== Given instruction ==
Every line in the data below from the one containing "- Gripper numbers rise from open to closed" down to the one containing "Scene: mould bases", both included, must be retyped exactly; no other line is to appear.
......
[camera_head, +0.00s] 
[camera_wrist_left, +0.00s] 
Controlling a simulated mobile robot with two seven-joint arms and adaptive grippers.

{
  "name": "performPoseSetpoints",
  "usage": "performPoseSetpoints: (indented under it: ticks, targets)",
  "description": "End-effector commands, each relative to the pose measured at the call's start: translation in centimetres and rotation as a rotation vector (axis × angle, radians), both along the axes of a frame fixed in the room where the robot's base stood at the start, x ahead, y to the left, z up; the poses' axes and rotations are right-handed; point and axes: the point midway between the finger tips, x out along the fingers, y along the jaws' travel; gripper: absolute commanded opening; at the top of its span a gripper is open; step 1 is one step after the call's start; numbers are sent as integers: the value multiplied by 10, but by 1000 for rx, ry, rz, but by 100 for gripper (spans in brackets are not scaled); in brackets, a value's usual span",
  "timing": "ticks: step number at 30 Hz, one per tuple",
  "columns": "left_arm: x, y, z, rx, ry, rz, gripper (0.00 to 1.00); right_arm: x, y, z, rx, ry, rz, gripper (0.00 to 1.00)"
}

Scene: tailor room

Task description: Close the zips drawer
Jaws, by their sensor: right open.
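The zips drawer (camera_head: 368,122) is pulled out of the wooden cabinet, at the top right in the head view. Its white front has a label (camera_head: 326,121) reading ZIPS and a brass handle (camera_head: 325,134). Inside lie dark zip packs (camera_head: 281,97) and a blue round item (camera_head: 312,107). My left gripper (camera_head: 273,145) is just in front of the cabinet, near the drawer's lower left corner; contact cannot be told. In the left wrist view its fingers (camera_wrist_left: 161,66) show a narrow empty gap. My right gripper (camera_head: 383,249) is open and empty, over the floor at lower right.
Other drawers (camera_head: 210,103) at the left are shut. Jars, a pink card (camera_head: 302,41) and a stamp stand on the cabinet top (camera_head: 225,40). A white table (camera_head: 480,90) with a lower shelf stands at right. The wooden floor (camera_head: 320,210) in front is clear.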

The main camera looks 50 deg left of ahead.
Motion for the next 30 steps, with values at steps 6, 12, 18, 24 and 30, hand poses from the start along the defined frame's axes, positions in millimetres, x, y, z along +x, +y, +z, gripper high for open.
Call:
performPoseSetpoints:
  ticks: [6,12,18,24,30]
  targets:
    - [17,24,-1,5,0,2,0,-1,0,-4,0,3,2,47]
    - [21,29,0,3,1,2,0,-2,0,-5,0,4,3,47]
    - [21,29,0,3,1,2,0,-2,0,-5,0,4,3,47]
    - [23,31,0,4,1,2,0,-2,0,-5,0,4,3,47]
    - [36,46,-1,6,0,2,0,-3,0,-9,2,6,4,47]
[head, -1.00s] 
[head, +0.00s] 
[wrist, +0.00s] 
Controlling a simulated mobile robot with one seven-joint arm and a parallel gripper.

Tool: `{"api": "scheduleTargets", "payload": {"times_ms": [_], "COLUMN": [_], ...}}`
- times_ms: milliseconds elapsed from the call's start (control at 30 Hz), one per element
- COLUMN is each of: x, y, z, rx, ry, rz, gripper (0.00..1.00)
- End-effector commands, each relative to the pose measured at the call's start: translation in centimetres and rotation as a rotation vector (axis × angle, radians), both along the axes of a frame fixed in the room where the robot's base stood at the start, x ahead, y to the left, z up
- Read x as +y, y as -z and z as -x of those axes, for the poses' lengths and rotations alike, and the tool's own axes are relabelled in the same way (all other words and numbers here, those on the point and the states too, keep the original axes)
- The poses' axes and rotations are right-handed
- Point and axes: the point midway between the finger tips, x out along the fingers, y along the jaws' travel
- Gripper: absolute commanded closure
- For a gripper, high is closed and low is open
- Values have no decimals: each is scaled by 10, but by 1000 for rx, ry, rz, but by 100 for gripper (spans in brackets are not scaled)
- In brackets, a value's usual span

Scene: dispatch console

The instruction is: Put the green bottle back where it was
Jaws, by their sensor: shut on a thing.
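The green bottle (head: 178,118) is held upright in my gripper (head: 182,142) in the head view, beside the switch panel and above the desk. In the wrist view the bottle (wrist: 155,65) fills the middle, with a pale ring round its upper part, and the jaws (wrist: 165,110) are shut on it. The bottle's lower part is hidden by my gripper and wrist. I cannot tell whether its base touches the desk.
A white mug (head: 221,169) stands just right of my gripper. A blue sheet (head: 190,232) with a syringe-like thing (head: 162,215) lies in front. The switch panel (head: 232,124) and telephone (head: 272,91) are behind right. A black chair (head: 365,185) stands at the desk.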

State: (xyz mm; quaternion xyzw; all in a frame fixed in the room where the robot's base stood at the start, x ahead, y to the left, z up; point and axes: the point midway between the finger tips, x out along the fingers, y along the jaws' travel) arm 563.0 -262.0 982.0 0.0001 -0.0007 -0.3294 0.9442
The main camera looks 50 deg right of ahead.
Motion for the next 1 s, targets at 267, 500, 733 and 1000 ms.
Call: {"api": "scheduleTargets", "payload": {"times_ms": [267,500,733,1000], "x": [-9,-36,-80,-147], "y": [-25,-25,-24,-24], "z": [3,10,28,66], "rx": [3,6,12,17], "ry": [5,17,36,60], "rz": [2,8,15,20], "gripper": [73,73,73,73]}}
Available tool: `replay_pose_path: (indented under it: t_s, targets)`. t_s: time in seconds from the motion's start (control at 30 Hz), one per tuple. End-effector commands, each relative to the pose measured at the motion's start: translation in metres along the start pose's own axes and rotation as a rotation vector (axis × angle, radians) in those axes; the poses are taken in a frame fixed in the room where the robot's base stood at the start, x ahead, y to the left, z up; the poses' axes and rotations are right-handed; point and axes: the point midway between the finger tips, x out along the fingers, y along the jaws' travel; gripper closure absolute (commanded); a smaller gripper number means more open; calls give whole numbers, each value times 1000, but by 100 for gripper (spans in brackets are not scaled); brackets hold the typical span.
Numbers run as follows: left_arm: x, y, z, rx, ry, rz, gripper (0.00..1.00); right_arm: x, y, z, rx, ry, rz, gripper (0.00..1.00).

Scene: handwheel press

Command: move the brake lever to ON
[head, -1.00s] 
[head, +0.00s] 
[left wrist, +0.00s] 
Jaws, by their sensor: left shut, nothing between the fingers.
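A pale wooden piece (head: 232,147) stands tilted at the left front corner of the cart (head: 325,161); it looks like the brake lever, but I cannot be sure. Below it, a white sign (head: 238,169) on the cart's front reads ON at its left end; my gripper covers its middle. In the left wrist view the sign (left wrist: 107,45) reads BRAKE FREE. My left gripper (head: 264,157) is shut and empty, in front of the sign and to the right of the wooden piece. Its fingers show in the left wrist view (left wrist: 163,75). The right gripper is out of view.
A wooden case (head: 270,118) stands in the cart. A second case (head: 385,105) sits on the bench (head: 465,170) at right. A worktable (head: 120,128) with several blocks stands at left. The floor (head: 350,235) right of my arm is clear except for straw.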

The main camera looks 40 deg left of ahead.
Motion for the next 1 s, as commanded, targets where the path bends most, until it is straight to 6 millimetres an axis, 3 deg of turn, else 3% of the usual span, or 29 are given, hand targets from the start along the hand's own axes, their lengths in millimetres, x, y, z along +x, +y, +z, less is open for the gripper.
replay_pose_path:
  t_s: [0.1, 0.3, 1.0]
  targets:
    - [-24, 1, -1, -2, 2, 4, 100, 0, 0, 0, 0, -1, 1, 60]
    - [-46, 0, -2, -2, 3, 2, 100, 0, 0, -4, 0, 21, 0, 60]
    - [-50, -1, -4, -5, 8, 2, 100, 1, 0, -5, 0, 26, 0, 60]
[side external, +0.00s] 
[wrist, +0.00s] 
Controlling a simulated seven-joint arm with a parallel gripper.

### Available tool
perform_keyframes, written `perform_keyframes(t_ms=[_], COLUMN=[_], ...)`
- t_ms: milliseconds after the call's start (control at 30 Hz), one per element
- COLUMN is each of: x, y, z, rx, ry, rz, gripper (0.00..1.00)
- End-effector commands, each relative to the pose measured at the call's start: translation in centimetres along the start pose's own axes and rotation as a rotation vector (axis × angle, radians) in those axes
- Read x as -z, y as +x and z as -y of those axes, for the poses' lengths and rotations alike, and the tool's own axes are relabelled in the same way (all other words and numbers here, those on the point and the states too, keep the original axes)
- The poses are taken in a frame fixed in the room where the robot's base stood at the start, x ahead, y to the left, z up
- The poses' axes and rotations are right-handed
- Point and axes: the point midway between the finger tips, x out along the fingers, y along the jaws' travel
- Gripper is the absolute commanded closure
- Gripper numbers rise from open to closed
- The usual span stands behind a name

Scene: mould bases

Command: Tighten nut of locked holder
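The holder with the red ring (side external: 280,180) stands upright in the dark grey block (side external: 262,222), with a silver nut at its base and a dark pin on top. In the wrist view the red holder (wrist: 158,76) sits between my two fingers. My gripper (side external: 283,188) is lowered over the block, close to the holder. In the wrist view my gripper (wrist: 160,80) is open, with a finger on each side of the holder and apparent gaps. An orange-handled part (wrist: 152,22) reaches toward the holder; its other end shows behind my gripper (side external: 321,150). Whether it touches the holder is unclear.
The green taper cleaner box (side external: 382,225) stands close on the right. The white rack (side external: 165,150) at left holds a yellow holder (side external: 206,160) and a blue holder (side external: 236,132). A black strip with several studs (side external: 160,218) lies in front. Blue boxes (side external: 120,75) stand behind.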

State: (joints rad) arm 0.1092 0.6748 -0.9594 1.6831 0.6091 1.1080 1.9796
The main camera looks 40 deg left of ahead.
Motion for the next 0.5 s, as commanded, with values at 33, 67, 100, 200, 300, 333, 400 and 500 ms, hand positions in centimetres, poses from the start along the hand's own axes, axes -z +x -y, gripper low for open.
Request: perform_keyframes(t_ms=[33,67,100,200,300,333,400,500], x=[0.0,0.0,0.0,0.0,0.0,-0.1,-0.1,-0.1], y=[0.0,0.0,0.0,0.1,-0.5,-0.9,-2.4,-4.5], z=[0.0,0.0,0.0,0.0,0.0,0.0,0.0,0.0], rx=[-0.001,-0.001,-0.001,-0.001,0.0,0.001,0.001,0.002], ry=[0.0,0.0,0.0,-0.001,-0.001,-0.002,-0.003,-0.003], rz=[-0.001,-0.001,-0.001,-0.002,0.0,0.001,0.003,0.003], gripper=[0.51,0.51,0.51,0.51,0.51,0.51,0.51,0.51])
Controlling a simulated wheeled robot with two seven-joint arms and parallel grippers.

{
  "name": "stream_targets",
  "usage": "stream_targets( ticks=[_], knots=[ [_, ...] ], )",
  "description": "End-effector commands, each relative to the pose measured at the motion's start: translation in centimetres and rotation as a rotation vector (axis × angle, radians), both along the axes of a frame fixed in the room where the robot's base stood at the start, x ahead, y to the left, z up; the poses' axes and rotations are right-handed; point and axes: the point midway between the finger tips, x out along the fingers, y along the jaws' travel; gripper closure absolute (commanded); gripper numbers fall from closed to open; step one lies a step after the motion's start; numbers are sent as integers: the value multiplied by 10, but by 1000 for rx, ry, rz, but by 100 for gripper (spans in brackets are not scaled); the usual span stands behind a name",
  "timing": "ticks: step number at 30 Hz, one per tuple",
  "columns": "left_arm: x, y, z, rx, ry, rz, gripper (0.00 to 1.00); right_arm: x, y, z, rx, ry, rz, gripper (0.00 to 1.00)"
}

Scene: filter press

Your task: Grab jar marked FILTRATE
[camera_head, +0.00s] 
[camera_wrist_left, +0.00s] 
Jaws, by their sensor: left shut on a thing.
......
== Solution to this exercise ==
- Gripper numbers rise from open to closed
- The usual span stands behind a name

Scene: mould bases

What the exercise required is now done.